Samuel Smith1,2, Christian J. Sumner1, Thom Baguley1, Paula C. Stacey1
1
NTU Psychology, Nottingham Trent University, Nottingham, U.K.
2Hearing Sciences, University of Nottingham, Nottingham, U.K.

The comprehension of speech, whether for normal hearing or aided, is often supplemented by watching a talker’s facial movements. How do auditory and visual cues combine multiple sources of information to provide a speech benefit? Does audiovisual performance depend only on the unimodal-information, or does the integration process itself vary? Does the integration vary depending on different aspects of the stimulus, or do individuals “integrate differently”? We developed a model based on signal detection theory (SDT) which allows us to test these different possibilities quantitatively.

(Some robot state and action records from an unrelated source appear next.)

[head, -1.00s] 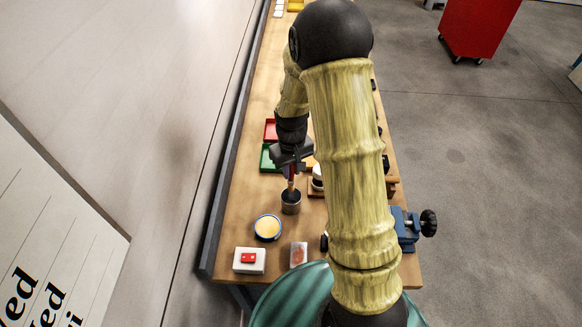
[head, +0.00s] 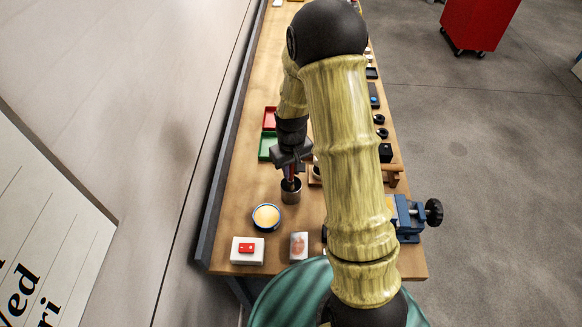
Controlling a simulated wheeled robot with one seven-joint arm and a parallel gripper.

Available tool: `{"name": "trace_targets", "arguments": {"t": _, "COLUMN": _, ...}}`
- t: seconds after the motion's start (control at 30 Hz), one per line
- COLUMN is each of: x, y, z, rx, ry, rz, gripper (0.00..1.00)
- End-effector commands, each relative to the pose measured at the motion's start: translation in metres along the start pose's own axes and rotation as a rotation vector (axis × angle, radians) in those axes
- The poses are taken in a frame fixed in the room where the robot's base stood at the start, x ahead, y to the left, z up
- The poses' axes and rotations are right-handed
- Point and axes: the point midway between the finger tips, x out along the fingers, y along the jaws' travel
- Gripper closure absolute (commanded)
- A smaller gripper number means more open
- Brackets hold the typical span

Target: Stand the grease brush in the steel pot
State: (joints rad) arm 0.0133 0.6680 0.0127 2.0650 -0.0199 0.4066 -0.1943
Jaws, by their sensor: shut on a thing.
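The steel pot (head: 291,194) is a small grey metal cylinder standing upright on the wooden bench. The grease brush (head: 290,176) is a thin, roughly upright stick with a reddish part. My gripper (head: 291,166) points down, shut on the brush's upper part, directly above the pot. The brush's lower end is hidden at the pot's mouth and appears to be inside it. I cannot tell whether it touches the bottom.
A blue-rimmed tin (head: 266,217) with pale yellow contents stands left of the pot. A white box with a red top (head: 247,249) and a small pale packet (head: 299,246) lie nearer. Green (head: 266,147) and red (head: 270,118) trays lie beyond. A blue vise (head: 408,217) sits at the right edge.

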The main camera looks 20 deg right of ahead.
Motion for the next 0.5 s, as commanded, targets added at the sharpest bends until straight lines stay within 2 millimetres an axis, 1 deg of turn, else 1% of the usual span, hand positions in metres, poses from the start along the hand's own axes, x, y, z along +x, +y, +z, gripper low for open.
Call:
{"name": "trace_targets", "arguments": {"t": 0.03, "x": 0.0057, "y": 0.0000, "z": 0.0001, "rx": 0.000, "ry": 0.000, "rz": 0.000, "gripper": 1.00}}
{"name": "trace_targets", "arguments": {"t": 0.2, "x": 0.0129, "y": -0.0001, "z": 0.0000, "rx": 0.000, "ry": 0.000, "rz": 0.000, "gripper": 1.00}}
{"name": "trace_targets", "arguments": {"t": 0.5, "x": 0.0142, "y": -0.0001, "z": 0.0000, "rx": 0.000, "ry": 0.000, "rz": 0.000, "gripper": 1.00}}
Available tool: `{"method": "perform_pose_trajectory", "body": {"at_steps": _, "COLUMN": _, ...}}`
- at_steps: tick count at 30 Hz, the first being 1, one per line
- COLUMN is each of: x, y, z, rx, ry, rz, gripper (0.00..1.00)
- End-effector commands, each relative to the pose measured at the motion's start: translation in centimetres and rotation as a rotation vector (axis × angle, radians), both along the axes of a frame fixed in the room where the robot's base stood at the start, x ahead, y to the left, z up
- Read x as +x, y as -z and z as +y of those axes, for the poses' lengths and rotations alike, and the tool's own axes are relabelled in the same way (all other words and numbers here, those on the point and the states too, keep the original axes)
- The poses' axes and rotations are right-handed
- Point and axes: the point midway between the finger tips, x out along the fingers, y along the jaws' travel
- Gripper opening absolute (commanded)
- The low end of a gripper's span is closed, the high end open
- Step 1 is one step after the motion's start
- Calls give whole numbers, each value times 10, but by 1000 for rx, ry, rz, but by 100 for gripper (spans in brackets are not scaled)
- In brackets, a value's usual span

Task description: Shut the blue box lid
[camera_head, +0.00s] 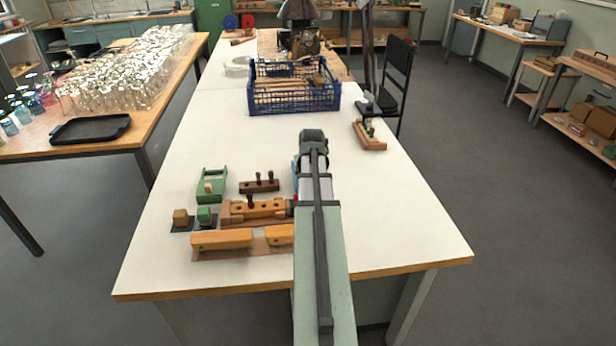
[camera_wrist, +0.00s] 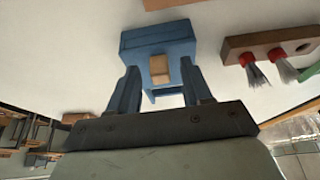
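The blue box (camera_wrist: 158,38) lies ahead of my gripper in the wrist view, with a small wooden knob (camera_wrist: 159,70) on its near side. In the head view my arm hides most of it; only a blue sliver (camera_head: 296,172) shows at the arm's left edge. My gripper (camera_wrist: 160,65) is open, with one finger on each side of the knob and a gap to it on both sides. Whether the fingers touch the blue box, I cannot tell. How far the lid stands open is not clear from these views.
A brown block with red-bound bristle tufts (camera_wrist: 268,47) lies right of the box in the wrist view. In the head view, a green box (camera_head: 211,186) and wooden blocks (camera_head: 222,239) lie left of my arm. A blue crate (camera_head: 293,98) stands farther back.

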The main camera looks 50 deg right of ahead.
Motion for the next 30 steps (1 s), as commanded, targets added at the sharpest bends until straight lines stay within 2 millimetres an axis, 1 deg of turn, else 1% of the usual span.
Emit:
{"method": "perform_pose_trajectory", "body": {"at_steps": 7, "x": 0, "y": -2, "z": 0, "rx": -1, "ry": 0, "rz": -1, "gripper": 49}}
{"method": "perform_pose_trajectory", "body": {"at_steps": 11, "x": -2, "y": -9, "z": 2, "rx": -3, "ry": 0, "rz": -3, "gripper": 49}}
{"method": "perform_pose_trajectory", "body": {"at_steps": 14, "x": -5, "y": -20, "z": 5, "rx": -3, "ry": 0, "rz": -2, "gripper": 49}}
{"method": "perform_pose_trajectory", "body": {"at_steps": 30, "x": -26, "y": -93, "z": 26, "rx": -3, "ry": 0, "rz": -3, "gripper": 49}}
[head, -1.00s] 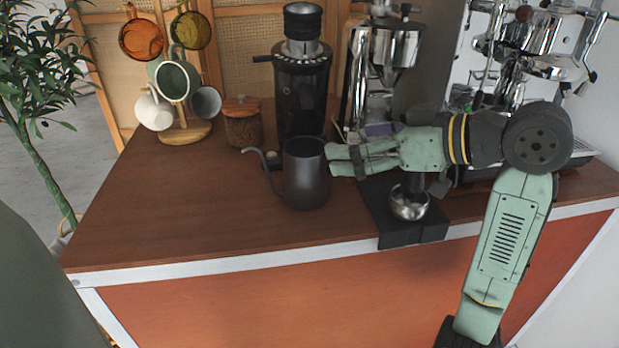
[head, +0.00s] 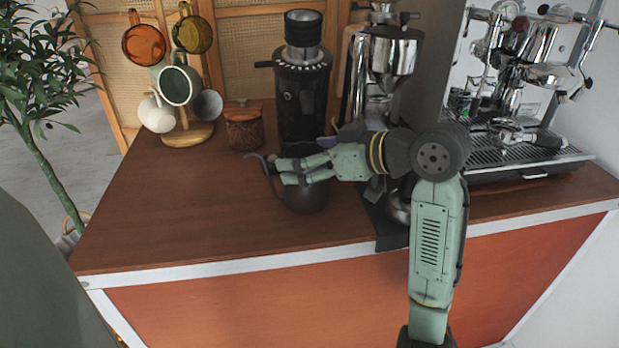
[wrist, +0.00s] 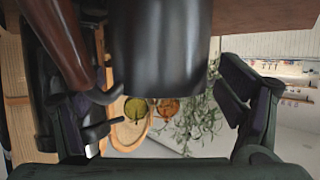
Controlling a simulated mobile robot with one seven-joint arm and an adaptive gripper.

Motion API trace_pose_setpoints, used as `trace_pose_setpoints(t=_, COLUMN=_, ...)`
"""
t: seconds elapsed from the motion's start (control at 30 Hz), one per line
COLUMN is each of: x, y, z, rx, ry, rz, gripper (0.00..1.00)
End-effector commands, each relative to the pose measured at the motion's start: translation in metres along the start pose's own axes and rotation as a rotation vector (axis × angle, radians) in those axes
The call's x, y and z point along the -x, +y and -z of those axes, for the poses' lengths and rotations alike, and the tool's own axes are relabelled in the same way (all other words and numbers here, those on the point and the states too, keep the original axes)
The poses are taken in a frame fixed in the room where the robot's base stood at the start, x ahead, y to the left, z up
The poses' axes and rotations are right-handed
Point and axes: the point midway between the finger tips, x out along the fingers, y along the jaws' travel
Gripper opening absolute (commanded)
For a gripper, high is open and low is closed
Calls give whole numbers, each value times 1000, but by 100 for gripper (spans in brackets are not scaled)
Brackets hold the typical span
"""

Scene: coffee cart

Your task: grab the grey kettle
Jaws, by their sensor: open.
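The dark grey kettle (head: 306,199) stands on the wooden counter, with its thin curved spout (head: 266,178) toward the left. My gripper (head: 279,172) covers the kettle's upper part in the head view, its fingers pointing left. In the wrist view, the kettle's smooth grey body (wrist: 160,45) fills the upper middle between the two spread fingers of my gripper (wrist: 165,100). A gap shows between the kettle and the right finger. Contact on the left side cannot be told. The kettle's top is mostly hidden behind my gripper in the head view.
A black grinder (head: 302,95) and a lidded wooden jar (head: 243,127) stand behind the kettle. A mug stand (head: 187,135) with several mugs is at the back left. An espresso machine (head: 530,145) is at the right. The counter's front left (head: 170,220) is clear.

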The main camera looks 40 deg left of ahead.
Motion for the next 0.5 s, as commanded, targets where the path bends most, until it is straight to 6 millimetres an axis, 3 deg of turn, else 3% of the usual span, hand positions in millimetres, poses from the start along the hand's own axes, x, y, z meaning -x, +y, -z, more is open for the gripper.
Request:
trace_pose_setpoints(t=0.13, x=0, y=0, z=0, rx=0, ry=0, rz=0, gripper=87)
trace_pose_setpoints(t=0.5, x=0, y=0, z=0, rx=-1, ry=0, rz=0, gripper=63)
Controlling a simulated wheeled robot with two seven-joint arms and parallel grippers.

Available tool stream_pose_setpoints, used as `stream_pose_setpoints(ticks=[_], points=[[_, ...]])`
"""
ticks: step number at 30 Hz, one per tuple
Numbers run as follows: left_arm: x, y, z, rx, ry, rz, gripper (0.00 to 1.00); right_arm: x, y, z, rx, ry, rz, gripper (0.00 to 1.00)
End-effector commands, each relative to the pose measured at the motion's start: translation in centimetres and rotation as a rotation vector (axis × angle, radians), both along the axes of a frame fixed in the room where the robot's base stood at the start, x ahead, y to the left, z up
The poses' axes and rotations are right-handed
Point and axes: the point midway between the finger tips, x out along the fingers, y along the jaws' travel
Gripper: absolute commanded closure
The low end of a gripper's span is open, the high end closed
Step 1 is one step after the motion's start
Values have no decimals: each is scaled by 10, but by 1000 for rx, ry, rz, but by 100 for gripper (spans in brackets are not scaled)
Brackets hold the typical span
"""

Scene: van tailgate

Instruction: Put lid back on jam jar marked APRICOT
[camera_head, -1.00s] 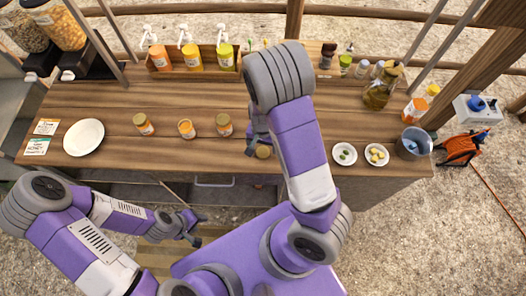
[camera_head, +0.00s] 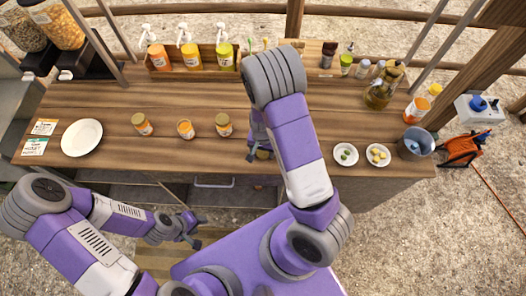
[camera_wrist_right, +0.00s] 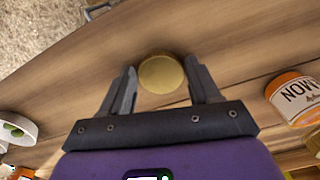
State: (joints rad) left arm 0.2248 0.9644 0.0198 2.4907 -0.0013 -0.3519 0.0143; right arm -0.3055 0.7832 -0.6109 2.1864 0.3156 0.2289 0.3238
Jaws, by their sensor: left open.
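Three jam jars stand on the wooden counter: the left jar (camera_head: 141,124), the middle jar (camera_head: 185,129), whose top looks open and orange, and the right jar (camera_head: 223,125) with a gold lid on. My left gripper (camera_head: 197,230) is open and empty, below the counter's front edge.
A white plate (camera_head: 82,137) and two cards lie at the left. Two small bowls (camera_head: 345,154) (camera_head: 377,155) and a metal bucket (camera_head: 415,143) stand at the right. Pump bottles line the back.

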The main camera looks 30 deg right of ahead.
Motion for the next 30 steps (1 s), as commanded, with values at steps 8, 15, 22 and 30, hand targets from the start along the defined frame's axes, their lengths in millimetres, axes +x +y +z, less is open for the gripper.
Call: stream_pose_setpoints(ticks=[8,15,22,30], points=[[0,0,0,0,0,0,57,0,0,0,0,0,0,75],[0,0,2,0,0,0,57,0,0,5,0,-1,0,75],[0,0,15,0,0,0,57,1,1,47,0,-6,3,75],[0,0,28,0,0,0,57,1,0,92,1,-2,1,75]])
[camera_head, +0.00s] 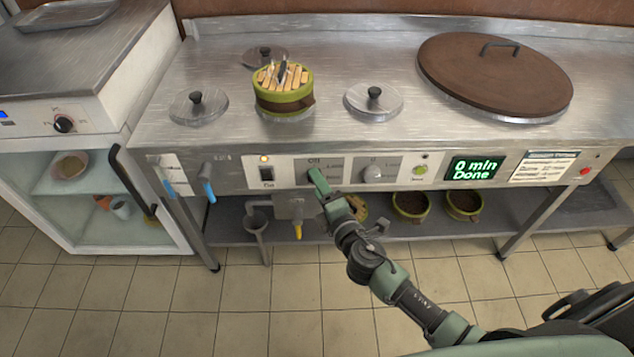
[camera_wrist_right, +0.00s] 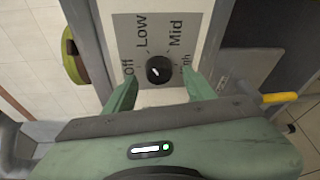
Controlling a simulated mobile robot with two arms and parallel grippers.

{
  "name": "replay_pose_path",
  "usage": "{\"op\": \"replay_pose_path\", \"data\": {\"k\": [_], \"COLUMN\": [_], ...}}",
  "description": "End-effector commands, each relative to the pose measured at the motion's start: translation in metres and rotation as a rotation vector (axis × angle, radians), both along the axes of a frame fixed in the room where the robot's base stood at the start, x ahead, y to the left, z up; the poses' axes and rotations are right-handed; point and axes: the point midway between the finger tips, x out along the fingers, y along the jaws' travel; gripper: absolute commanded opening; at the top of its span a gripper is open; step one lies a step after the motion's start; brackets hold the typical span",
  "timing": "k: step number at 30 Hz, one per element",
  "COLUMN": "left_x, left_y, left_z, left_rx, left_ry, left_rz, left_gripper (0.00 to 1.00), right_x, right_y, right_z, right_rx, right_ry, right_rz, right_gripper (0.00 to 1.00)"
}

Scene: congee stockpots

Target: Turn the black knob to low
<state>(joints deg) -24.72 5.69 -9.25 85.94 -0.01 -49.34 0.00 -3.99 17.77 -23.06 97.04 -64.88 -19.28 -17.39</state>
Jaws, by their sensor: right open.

Signal detection theory posits that performance is limited by sensory noise in the signal and internally in the nervous system. The benefits of multiple cues depend on whether internal noise occurs in unimodal processing, or occurs in later processing, after multisensory integration (Micheyl and Oxenham, 2012; J Acoust Soc Am. 131:3970). We propose a model whereby the proportions of unimodal (“early”) and post-integration (“late”) noise can be estimated from unimodal and multisensory performance. This allows us to test whether differences in multisensory performance across experimental variables are best explained by variations in the unisensory performance, or reflect a varying integration process. In previously published data (Stacey et al. 2016; Hear Res. 336:17) we found that SDT provided a good account of audiovisual speech perception, overall. However, previous models were restricted to assuming only one source of noise and neither unisensory nor multisensory noise models predicted the data quantitatively. Our new model, which combines unisensory and multisensory internal noise, fits these data precisely. Furthermore, we find that the integration process shifts towards later multisensory internal noise when temporal fine structure of speech is removed with tone-vocoding. Thus, we can quantify auditory-visual speech perception as an optimal integration of information with multiple sources of internal noise, and the integration itself varies depending on the unisensory signals.